-- Start MATERIAL --

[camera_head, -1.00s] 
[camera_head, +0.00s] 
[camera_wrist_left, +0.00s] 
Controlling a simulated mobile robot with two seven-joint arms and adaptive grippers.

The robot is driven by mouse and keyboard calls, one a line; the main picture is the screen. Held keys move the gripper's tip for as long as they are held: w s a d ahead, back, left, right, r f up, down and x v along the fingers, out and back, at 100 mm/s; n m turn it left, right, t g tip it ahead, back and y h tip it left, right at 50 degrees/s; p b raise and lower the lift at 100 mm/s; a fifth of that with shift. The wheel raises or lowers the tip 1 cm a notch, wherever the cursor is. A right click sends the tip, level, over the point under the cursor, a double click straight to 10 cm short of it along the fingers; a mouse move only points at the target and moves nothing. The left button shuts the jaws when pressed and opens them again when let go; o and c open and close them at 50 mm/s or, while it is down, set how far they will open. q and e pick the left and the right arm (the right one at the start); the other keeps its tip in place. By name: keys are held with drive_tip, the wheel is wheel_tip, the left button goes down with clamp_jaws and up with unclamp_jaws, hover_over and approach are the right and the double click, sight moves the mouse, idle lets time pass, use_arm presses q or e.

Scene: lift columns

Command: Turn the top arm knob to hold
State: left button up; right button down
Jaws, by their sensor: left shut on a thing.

-- End MATERIAL --

| TASK DESCRIPTION |
From the line with "[camera_head, +0.00s]" through the line with "Controlling a simulated", repeat every line exactly, both ends included, and nothing outside that range.

| RESULT |
[camera_head, +0.00s] 
[camera_wrist_left, +0.00s] 
Controlling a simulated mobile robot with two seven-joint arms and adaptive grippers.

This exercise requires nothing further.